Enfin, la pièce se termine dans la version imprimée par cette réplique de Mme Gérard :
- "Nos malheurs sont irréparables; vous resterez ici, vous, pour que votre bonheur ne soit pas affligé de ce spectacle. Anna et moi nous les emmènerons à la campagne. S'il y avait une crise favorable, nous serions loin du monde… Ah ! nous avons tous fait de grandes fautes !"
Dans le manuscrit Balzac avait ajouté une morale qui a disparu par la suite:
- […] Ah ! nous avons tous fait de grandes fautes, et je vois trop tard que si l'harmonie des ménages est souvent troublée par les hommes, elle peut toujours être maintenue ou rétablie par le dévouement et l'indulgence des femmes."

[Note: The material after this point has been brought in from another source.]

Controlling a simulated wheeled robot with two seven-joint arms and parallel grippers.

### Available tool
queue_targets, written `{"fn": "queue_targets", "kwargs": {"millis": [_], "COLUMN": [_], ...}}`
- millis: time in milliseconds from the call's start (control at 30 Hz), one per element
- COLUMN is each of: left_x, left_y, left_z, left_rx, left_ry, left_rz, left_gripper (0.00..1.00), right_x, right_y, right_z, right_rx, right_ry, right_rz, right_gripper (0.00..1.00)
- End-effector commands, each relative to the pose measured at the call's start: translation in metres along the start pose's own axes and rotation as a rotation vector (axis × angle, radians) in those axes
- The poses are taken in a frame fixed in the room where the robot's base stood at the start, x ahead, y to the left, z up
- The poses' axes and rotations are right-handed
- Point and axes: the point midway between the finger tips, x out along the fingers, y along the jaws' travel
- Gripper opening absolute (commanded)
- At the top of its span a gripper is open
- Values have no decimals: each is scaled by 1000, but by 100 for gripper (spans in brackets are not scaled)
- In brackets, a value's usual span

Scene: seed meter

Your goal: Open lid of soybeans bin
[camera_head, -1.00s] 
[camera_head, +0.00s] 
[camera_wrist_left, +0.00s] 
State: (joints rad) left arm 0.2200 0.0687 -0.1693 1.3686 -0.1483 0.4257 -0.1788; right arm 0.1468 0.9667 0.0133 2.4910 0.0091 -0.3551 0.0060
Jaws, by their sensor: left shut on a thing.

Cette version originelle copiée sur le manuscrit (aujourd'hui perdu) de la collection Calmann Lévy semble être restée inconnue jusqu'à ce jour.
Les versions inédites des oeuvres de Balzac sont de toute rareté.
On joint un exemplaire de l'édition original en volume, établie comme évoqué sur les épreuves corrigées :
L'École des ménages
Paris, Carteret, 1907. Grand in-8, 180 x 270 mm, broché, 239 pp. étui demi-maroquin caramel à long grain.
ÉDITION ORIGINALE.
UN DES 75 PREMIERS EXEMPLAIRE SUR JAPON.
Celui-ci nominatif, offert à Jules Claretie, comportant un envoi autographe signé de l'éditeur:
"[exemplaire offert à M]onsieur Jules Claretie
avec tous les remerciements de l'éditeur
L. Carteret".
Provenance : Ludovic Halévy, note autographe signée, ex-libris gravé contre-collé.
Référence :
Autour de Honoré de Balzac, vicomte de Spielberch de Lovenjoul, 1897.
Exposition Balzac, n°324, Pierre Béres, 1949.
Les travaux et les jours d'Honoré de Balzac, page 169 et 174, Stéphane Vachon, 1992.
Balzac: Dramatiste, Pierre Descaves
Balzac, l’éternelle genèse, Jacques Neefs éd., 2015
Reliure de l’époque à la Bradel, demi-percaline bleue, pièce de titre havane, titre doré.